LAURA MIRACHIAN. No, ma io stavo seguendo i temi generali della collocazione dell'opposizione in questa dinamica, che noi speravamo evolvesse verso la democrazia. C'erano le elezioni a settembre e noi cercavamo di prepararle in modo che ci fosse una transizione. Purtroppo non andò così.

LUCIO MALAN. Elezioni per le quali arrivò la bombola d'ossigeno.

LAURA MIRACHIAN. E arrivò anche il bombardamento a Milosevic un anno dopo.
Voglio ripetere che avevo responsabilità molto gravi, insieme ai miei superiori, in quella occasione, perché si trattava di evitare, per quanto possibile, di arrivare ad un bombardamento della Serbia, della Jugoslavia. Quindi, bisognava convincere Milosevic e valorizzare l'opposizione. Questi erano i due punti.
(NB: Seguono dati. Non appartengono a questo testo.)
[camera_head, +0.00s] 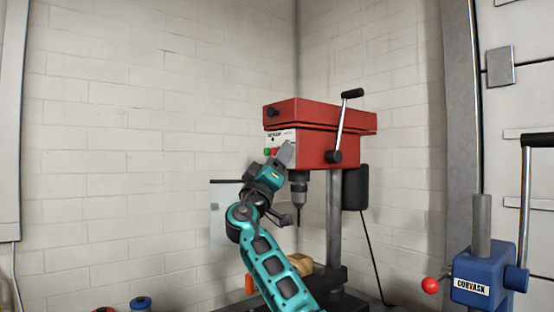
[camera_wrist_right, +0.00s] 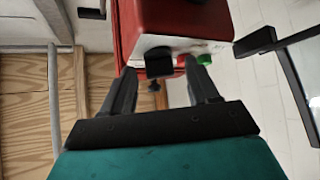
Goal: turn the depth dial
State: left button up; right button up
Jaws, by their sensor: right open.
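A red drill press (camera_head: 315,140) stands at the corner of the walls, with a pale panel on its front. In the right wrist view a dark block-shaped knob (camera_wrist_right: 158,62), which looks like the depth dial, sits on that panel beside a red button and a green button (camera_wrist_right: 205,59). My right gripper (camera_head: 286,152) is at the front of the press head and partly covers the panel. In the right wrist view my right gripper (camera_wrist_right: 161,74) is open, its fingertips to either side of the knob; contact cannot be told. My left gripper is not in view.
The drill chuck (camera_head: 299,190) hangs close to my right wrist. A feed lever (camera_head: 343,120) rises on the press's right side. A wooden block (camera_head: 301,264) lies below the press head.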

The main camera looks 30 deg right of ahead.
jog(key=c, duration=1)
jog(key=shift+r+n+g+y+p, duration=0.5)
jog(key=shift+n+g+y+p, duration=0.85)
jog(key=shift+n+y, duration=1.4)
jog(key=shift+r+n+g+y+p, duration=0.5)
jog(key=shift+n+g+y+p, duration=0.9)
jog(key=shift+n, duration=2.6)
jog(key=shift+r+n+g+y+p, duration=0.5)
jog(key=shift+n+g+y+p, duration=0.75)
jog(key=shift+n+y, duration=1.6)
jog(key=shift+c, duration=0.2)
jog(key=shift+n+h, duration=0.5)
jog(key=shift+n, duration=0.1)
LUCIO MALAN. Mi pare che finanziare la maggioranza non sia un modo di valorizzare l'opposizione!
Nel periodo in cui si occupava di questo settore, aveva rapporti di carattere familiare, personale con il ministro Dini, non in quanto ministro?

LAURA MIRACHIAN. Assolutamente no.

LUCIO MALAN. Neppure con la sua signora, Donatella Zincone?

LAURA MIRACHIAN. No.

LUCIO MALAN. Un'ultima domanda sulla questione delle competenze dell'ufficio economico e dell'ufficio politico. Ha detto che a lei i telegrammi giunsero solo in visione e che per questo ritenne che non potesse in ogni caso darvi seguito. Chi decideva del fatto che arrivavano solo in visione?

LAURA MIRACHIAN. L'ambasciata stessa. Ancora adesso, chi manda il messaggio decide chi debba trattare in prima battuta la materia.

LUCIO MALAN. Dunque, è stato l'ambasciatore Bascone ad inviarlo alla direzione generale economica? È stata una scelta dell'ambasciatore Bascone?

LAURA MIRACHIAN. Certo. Assegnazione agli «economici» e visione ai «politici».

LUCIO MALAN. Quindi già l'ambasciatore Bascone stabilì che fosse in visione ai «politici».

LAURA MIRACHIAN. Certo.

PRESIDENTE. Grazie. Dichiaro concluso l'esame testimoniale.